What I would like to see instead is a global financial system that recognises investor companies as agents of transition, not just arbiters of it. When an institutional investor holds a significant stake in a high-emitting company, that stake is not merely a financial position – it is a platform for influence. The ability to shape board composition, challenge capital allocation decisions, demand credible transition planning, and set clear expectations on climate disclosures is enormously powerful. Used well, that influence can accelerate decarbonisation far more effectively than any divestment screen.
This requires a shift in how investors themselves are measured and incentivised. If fund managers are evaluated purely on whether their portfolios are green today, they will screen out brown assets. But if they are evaluated on whether their portfolios are getting greener over time – on the trajectory of transition, not just the current snapshot – they have every reason to stay engaged, to push for change, and to deploy their influence purposefully. That I would argue is a far more impactful model.

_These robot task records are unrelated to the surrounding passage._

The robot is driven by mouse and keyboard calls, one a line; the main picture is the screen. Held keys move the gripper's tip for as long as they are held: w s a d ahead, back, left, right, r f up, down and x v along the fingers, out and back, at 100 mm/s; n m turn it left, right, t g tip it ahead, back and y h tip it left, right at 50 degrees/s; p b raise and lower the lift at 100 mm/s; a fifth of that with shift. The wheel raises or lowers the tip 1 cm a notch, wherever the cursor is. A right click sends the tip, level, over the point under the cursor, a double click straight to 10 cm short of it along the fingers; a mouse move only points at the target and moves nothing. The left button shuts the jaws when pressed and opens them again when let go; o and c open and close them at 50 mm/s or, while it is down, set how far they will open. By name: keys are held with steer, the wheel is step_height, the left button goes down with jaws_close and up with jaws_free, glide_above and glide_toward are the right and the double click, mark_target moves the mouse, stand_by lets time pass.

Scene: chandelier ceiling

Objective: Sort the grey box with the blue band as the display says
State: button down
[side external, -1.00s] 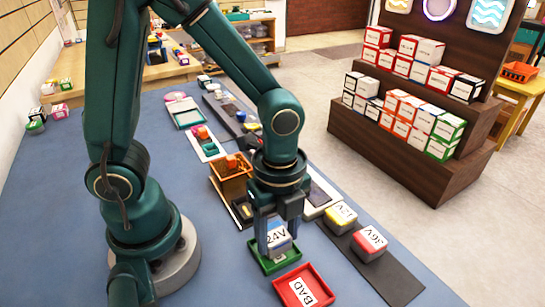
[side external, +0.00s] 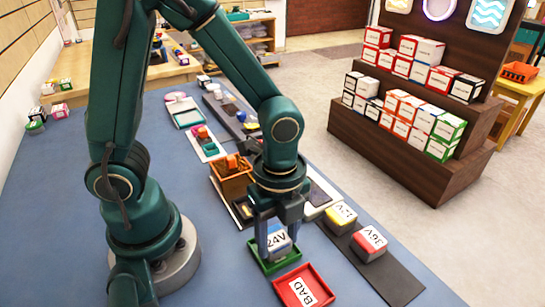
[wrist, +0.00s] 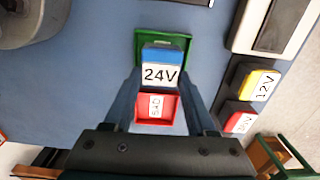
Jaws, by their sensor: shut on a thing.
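The grey box with the blue band (side external: 278,241) carries a white 24V label. It also shows in the wrist view (wrist: 162,54), with its blue band toward the green tray. My gripper (side external: 277,236) is shut on it, one finger on each side. The box is upright at the green tray (side external: 262,268); whether it touches the tray floor cannot be told. The red tray (side external: 285,293) beside it is empty and labelled BAD. A white-framed device with a dark screen (wrist: 281,22) lies partly in the wrist view; I cannot read anything on it.
A yellow-banded 12V box (side external: 341,217) and a red-banded 36V box (side external: 369,243) stand on a dark strip (side external: 398,283) to the right. A brown bin (side external: 232,183) stands close behind my gripper. Blue table surface is clear left of the trays.

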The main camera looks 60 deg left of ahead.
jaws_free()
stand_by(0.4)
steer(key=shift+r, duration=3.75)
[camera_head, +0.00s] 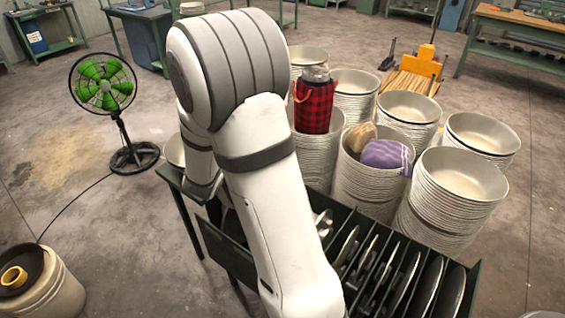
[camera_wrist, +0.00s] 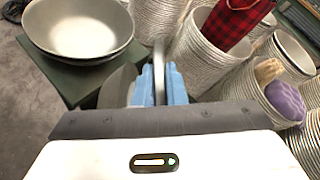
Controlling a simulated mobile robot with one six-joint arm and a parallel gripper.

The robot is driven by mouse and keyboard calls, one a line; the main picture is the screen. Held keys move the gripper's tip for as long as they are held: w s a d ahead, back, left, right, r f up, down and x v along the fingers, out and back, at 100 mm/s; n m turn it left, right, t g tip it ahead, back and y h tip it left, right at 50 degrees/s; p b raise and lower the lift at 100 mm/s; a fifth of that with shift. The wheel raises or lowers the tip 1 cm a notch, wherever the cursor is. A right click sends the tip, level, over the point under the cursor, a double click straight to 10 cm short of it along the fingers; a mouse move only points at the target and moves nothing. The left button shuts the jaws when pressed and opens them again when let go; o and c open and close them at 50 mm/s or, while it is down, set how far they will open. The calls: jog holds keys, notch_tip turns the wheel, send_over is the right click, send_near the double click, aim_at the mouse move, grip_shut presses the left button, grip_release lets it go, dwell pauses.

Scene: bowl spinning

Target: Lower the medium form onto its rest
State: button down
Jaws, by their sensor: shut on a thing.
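In the wrist view, my gripper (camera_wrist: 160,86) has its blue fingertips shut on a thin grey form (camera_wrist: 159,68), seen edge-on and standing upright between them. A second grey rounded piece (camera_wrist: 118,88) shows just left of the fingers; I cannot tell how far apart they are. In the head view my arm hides my gripper and the held form. The dark green slotted rack (camera_head: 472,285) holds several round grey forms (camera_head: 428,285) on edge at the lower right. The underside of the held form and its rest are hidden.
Pale bowls (camera_wrist: 80,28) sit on a green table (camera_wrist: 72,82) left of my gripper. Tall bowl stacks (camera_head: 452,195) stand behind the rack, with a red plaid bag (camera_head: 313,106) and a purple bundle (camera_head: 386,154) on them. A green fan (camera_head: 103,84) stands left; floor there is mostly clear.

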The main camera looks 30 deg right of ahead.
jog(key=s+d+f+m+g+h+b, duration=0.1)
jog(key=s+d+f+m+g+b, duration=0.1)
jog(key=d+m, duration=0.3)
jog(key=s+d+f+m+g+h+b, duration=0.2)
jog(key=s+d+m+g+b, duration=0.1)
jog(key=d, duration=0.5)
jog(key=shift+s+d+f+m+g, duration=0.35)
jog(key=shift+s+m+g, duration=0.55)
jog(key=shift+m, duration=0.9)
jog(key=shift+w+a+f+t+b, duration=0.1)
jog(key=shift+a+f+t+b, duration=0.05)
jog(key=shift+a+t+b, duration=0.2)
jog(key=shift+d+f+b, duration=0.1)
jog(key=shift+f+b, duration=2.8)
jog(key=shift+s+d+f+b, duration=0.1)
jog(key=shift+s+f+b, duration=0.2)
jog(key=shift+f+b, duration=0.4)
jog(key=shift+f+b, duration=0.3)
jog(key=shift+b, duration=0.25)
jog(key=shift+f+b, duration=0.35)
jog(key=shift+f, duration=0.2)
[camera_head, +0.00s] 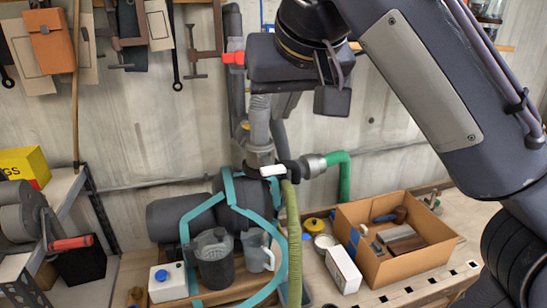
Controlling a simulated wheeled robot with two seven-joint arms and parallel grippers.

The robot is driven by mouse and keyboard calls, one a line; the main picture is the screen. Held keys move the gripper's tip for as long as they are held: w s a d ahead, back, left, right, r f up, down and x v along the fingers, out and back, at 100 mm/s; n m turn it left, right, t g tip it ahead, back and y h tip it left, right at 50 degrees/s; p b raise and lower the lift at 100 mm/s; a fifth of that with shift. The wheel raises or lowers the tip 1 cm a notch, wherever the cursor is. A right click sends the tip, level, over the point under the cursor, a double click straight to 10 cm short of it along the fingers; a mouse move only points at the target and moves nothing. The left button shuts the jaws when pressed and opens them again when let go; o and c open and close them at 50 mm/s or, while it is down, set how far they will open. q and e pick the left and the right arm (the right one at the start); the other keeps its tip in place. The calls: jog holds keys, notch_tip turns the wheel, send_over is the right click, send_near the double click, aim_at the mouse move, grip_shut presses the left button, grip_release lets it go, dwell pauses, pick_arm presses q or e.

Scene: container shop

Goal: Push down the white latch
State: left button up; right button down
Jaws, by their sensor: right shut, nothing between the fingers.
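The white latch (272,170) is a short white bar at the pipe joint in the middle of the view. It sticks out to the right, close to level, just left of a metal coupling (312,166) on a green hose. My right gripper (276,112) hangs down from the arm at the upper right. It is above the latch, shut and empty. The gripper's lower end overlaps the grey pipe in the picture, so I cannot tell whether it touches anything. My left gripper is not in view.
A cardboard box (410,262) of tools stands on the bench to the right, beside a small white box (343,270). A dark tank (240,203) with teal bands and grey jugs (214,262) are below left. A red valve handle (234,58) is above left.

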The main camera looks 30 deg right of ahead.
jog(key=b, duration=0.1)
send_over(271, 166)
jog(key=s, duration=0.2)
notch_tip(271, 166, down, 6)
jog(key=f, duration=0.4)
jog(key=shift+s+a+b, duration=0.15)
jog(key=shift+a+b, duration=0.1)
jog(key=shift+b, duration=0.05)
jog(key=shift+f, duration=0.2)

I have seen this play out in our own work at AmBank. Our Net Zero Transition Plan is not built around walking away from hard-to-abate sectors – it is built around walking alongside our clients through their decarbonisation journeys, honest dialogue, and the kind of long-term relationship that actually changes behaviour. The most powerful thing a financial institution can do is not to close a door, but to open a credible path. I believe the same principle applies to the investor-investee relationship at every level of the global financial system.